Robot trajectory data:
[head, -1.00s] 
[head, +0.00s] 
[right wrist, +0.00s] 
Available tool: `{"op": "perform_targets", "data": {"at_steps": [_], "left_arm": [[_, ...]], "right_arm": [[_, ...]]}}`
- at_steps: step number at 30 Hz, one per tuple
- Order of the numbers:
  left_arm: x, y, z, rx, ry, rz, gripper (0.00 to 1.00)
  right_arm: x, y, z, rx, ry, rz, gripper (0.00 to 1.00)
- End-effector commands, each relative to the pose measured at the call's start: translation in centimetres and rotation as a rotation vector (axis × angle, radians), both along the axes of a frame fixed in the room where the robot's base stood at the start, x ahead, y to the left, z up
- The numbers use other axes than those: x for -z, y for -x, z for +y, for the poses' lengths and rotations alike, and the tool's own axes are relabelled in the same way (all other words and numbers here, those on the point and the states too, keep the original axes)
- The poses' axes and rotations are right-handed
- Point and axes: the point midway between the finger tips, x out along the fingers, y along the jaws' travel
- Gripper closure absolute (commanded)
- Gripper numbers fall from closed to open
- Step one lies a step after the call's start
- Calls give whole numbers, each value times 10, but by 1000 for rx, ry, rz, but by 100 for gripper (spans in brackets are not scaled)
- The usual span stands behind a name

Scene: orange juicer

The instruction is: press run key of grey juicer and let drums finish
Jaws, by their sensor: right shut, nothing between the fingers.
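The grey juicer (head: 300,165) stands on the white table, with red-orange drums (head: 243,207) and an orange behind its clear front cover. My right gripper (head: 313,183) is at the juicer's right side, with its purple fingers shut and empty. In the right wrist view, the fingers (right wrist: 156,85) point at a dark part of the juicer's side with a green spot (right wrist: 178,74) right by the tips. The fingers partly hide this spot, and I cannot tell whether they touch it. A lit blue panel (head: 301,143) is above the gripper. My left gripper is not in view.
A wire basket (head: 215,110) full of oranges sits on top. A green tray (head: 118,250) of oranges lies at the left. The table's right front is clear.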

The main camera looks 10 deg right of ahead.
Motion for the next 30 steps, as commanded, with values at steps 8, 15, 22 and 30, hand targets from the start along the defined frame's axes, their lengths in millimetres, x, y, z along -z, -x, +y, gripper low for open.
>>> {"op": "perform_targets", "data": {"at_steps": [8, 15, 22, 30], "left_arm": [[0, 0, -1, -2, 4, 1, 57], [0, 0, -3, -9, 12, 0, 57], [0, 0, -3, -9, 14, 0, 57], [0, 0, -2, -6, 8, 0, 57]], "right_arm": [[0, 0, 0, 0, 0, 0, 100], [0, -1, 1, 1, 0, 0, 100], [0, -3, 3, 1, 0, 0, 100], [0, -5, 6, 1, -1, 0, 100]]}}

* * *

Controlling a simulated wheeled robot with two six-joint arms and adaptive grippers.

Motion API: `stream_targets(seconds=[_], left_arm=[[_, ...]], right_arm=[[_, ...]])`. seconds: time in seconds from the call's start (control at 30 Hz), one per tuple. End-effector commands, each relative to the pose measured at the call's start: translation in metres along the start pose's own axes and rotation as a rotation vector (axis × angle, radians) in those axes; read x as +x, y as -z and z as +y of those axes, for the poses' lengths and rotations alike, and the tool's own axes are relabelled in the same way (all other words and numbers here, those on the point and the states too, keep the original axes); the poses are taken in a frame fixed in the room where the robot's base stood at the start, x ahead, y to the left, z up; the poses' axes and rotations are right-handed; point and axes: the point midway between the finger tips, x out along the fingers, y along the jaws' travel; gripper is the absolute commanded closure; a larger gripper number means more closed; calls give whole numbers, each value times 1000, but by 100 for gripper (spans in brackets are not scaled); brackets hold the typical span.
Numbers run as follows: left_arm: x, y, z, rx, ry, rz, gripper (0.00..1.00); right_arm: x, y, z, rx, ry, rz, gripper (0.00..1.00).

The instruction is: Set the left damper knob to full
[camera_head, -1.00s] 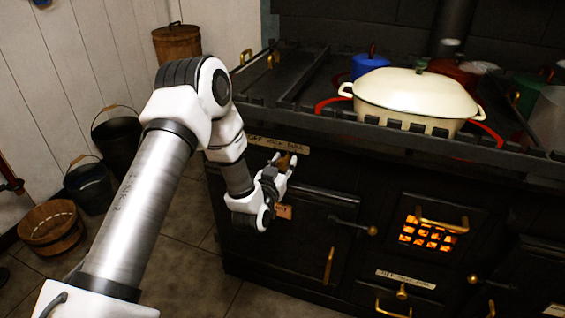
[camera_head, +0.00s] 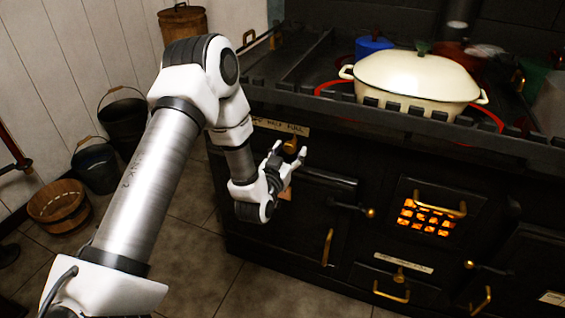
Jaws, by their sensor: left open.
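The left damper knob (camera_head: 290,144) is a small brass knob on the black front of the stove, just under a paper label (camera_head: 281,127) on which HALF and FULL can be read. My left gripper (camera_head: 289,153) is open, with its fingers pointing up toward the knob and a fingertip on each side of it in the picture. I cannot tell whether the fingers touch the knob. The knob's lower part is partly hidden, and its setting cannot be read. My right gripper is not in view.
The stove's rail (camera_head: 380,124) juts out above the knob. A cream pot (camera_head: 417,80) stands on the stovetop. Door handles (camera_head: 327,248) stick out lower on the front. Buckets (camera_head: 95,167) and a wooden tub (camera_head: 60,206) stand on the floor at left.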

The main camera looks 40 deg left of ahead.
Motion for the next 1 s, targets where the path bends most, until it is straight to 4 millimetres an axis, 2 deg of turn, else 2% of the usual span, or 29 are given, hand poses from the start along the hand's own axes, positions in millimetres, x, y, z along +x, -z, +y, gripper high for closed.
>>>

--

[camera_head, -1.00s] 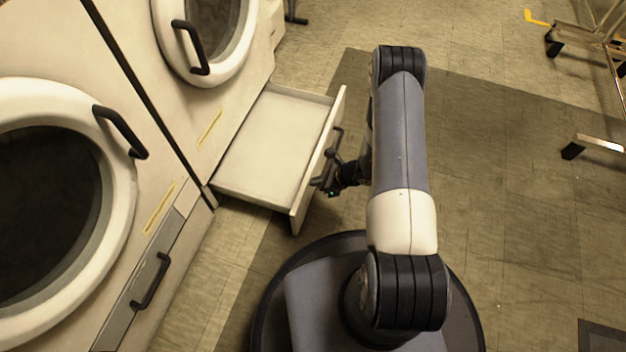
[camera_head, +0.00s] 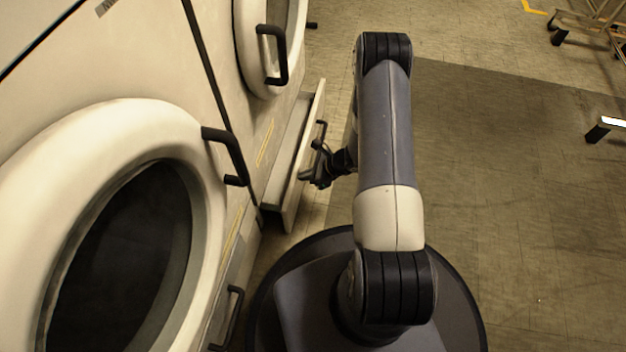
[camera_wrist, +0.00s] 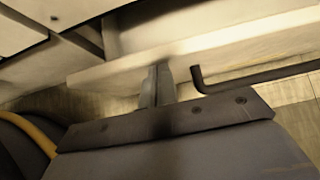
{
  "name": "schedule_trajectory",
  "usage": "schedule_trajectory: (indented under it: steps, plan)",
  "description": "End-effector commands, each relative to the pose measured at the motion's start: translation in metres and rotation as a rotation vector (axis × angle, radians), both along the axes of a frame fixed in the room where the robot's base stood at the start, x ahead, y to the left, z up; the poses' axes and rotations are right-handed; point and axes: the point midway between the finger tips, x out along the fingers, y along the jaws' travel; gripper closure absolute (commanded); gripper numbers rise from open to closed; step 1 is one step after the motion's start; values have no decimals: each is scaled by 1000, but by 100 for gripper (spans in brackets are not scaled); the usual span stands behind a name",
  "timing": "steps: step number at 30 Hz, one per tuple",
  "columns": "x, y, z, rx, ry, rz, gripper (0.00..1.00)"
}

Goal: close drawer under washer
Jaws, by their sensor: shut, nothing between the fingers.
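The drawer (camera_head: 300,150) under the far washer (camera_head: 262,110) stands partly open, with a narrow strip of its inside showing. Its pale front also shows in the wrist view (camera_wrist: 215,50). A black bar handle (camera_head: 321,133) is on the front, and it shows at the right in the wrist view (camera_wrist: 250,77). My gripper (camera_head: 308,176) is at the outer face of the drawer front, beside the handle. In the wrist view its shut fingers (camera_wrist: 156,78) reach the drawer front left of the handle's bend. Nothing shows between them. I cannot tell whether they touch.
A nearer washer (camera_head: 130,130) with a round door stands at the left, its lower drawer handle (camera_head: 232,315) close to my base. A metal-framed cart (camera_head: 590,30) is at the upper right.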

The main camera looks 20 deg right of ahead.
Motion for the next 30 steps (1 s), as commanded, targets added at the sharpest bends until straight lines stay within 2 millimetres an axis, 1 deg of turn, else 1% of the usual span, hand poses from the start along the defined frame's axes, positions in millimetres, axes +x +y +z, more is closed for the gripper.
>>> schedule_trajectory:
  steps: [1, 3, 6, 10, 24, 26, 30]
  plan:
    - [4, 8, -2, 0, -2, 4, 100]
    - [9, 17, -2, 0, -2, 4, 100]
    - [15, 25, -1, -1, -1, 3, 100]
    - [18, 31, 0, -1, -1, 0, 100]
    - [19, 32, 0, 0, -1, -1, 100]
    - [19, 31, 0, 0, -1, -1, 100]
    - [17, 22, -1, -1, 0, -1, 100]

● **PROBLEM STATEMENT**: Retype, exactly and in full, the lines above from the one containing "- Calls give" through the one containing "The instruction is: press".

● **FULL SOLUTION**:
- Calls give whole numbers, each value times 10, but by 1000 for rx, ry, rz, but by 100 for gripper (spans in brackets are not scaled)
- The usual span stands behind a name

Scene: orange juicer

The instruction is: press run key of grey juicer and let drums finish

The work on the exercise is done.